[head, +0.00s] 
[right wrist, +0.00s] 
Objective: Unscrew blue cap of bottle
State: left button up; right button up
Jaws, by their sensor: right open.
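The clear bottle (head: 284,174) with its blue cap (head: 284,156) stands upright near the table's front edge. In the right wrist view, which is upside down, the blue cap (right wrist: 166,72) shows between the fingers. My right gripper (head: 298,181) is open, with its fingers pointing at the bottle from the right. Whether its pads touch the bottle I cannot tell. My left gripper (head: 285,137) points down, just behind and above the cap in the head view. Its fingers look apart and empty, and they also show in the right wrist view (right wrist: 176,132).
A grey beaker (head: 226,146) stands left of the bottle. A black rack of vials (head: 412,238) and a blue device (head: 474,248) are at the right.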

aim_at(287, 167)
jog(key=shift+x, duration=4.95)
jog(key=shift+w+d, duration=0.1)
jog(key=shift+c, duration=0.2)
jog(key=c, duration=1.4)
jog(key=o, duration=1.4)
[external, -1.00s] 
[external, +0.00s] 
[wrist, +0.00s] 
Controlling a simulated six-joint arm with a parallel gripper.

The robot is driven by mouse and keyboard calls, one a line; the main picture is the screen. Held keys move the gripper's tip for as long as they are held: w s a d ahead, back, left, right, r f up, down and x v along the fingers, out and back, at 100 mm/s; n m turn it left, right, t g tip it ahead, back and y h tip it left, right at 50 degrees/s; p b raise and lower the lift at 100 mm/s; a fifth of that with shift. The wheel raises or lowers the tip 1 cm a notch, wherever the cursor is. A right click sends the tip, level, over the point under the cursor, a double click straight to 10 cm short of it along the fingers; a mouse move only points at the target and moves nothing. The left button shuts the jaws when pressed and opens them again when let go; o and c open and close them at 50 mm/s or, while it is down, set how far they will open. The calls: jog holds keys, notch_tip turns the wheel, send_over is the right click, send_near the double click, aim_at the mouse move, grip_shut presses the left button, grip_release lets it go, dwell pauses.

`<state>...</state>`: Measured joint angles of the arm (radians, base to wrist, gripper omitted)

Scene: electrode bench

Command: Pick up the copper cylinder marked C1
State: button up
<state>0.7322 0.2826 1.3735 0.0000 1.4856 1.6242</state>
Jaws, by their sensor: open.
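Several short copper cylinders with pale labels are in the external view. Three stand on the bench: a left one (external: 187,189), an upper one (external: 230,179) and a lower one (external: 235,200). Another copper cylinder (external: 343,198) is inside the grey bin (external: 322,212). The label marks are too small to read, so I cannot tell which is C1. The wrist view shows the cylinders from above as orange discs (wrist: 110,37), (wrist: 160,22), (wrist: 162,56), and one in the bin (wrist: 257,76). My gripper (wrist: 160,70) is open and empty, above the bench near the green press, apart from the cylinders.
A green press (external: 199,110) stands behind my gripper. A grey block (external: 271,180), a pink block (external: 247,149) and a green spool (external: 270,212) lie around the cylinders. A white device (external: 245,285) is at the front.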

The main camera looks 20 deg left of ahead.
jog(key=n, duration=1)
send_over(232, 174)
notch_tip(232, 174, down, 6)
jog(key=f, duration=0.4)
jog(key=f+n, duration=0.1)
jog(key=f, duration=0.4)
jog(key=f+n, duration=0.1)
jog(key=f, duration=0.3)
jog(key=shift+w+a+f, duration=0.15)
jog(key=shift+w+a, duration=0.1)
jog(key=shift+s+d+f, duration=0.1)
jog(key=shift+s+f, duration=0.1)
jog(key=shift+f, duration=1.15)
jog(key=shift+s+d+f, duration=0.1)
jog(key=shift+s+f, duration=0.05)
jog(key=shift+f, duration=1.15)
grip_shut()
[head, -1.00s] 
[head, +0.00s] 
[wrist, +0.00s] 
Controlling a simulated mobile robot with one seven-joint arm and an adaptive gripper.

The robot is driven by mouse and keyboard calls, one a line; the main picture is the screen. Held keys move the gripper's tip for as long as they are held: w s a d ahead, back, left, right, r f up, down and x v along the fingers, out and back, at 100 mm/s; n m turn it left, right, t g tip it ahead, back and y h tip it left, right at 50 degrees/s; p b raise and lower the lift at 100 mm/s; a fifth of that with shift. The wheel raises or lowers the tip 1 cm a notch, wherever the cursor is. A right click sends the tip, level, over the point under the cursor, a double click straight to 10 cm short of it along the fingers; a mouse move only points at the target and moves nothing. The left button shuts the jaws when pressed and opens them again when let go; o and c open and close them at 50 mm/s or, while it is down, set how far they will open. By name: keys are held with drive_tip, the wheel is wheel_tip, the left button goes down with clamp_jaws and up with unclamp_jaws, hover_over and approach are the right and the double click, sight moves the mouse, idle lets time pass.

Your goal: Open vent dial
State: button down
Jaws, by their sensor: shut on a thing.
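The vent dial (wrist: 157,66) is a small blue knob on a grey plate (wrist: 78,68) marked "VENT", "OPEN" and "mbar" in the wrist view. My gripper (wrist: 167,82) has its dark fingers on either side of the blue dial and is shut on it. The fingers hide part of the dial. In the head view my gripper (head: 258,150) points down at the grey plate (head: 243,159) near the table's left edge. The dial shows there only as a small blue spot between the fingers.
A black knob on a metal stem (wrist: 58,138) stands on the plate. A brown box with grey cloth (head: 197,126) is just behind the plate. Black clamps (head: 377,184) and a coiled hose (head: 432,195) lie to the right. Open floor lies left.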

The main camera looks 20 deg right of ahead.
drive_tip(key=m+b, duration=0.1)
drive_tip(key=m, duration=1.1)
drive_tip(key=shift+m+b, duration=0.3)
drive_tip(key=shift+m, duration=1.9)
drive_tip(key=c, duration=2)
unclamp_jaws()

+ + +

SHORT TASK:
Repeat every line of the records above exactly.

ANSWER IN FULL:
[head, +0.00s] 
[right wrist, +0.00s] 
Objective: Unscrew blue cap of bottle
State: left button up; right button up
Jaws, by their sensor: right open.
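The clear bottle (head: 284,174) with its blue cap (head: 284,156) stands upright near the table's front edge. In the right wrist view, which is upside down, the blue cap (right wrist: 166,72) shows between the fingers. My right gripper (head: 298,181) is open, with its fingers pointing at the bottle from the right. Whether its pads touch the bottle I cannot tell. My left gripper (head: 285,137) points down, just behind and above the cap in the head view. Its fingers look apart and empty, and they also show in the right wrist view (right wrist: 176,132).
A grey beaker (head: 226,146) stands left of the bottle. A black rack of vials (head: 412,238) and a blue device (head: 474,248) are at the right.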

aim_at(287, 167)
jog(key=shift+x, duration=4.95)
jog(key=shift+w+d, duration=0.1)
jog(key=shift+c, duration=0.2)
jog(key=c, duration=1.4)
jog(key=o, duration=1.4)
[external, -1.00s] 
[external, +0.00s] 
[wrist, +0.00s] 
Controlling a simulated six-joint arm with a parallel gripper.

The robot is driven by mouse and keyboard calls, one a line; the main picture is the screen. Held keys move the gripper's tip for as long as they are held: w s a d ahead, back, left, right, r f up, down and x v along the fingers, out and back, at 100 mm/s; n m turn it left, right, t g tip it ahead, back and y h tip it left, right at 50 degrees/s; p b raise and lower the lift at 100 mm/s; a fifth of that with shift. The wheel raises or lowers the tip 1 cm a notch, wherever the cursor is. A right click sends the tip, level, over the point under the cursor, a double click straight to 10 cm short of it along the fingers; a mouse move only points at the target and moves nothing. The left button shuts the jaws when pressed and opens them again when let go; o and c open and close them at 50 mm/s or, while it is down, set how far they will open. The calls: jog holds keys, notch_tip turns the wheel, send_over is the right click, send_near the double click, aim_at the mouse move, grip_shut presses the left button, grip_release lets it go, dwell pauses.

`<state>...</state>`: Measured joint angles of the arm (radians, base to wrist, gripper omitted)

Scene: electrode bench

Command: Pick up the copper cylinder marked C1
State: button up
<state>0.7322 0.2826 1.3735 0.0000 1.4856 1.6242</state>
Jaws, by their sensor: open.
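Several short copper cylinders with pale labels are in the external view. Three stand on the bench: a left one (external: 187,189), an upper one (external: 230,179) and a lower one (external: 235,200). Another copper cylinder (external: 343,198) is inside the grey bin (external: 322,212). The label marks are too small to read, so I cannot tell which is C1. The wrist view shows the cylinders from above as orange discs (wrist: 110,37), (wrist: 160,22), (wrist: 162,56), and one in the bin (wrist: 257,76). My gripper (wrist: 160,70) is open and empty, above the bench near the green press, apart from the cylinders.
A green press (external: 199,110) stands behind my gripper. A grey block (external: 271,180), a pink block (external: 247,149) and a green spool (external: 270,212) lie around the cylinders. A white device (external: 245,285) is at the front.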

The main camera looks 20 deg left of ahead.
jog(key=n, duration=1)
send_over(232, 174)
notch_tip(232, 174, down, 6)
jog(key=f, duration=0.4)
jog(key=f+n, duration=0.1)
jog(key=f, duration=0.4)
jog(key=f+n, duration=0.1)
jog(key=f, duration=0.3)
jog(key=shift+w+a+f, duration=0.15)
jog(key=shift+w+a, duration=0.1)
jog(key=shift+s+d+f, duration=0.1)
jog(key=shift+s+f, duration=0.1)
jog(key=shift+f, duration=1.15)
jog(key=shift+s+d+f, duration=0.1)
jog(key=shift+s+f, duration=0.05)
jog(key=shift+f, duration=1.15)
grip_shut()
[head, -1.00s] 
[head, +0.00s] 
[wrist, +0.00s] 
Controlling a simulated mobile robot with one seven-joint arm and an adaptive gripper.

The robot is driven by mouse and keyboard calls, one a line; the main picture is the screen. Held keys move the gripper's tip for as long as they are held: w s a d ahead, back, left, right, r f up, down and x v along the fingers, out and back, at 100 mm/s; n m turn it left, right, t g tip it ahead, back and y h tip it left, right at 50 degrees/s; p b raise and lower the lift at 100 mm/s; a fifth of that with shift. The wheel raises or lowers the tip 1 cm a notch, wherever the cursor is. A right click sends the tip, level, over the point under the cursor, a double click straight to 10 cm short of it along the fingers; a mouse move only points at the target and moves nothing. The left button shuts the jaws when pressed and opens them again when let go; o and c open and close them at 50 mm/s or, while it is down, set how far they will open. By name: keys are held with drive_tip, the wheel is wheel_tip, the left button goes down with clamp_jaws and up with unclamp_jaws, hover_over and approach are the right and the double click, sight moves the mouse, idle lets time pass.

Your goal: Open vent dial
State: button down
Jaws, by their sensor: shut on a thing.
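The vent dial (wrist: 157,66) is a small blue knob on a grey plate (wrist: 78,68) marked "VENT", "OPEN" and "mbar" in the wrist view. My gripper (wrist: 167,82) has its dark fingers on either side of the blue dial and is shut on it. The fingers hide part of the dial. In the head view my gripper (head: 258,150) points down at the grey plate (head: 243,159) near the table's left edge. The dial shows there only as a small blue spot between the fingers.
A black knob on a metal stem (wrist: 58,138) stands on the plate. A brown box with grey cloth (head: 197,126) is just behind the plate. Black clamps (head: 377,184) and a coiled hose (head: 432,195) lie to the right. Open floor lies left.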

The main camera looks 20 deg right of ahead.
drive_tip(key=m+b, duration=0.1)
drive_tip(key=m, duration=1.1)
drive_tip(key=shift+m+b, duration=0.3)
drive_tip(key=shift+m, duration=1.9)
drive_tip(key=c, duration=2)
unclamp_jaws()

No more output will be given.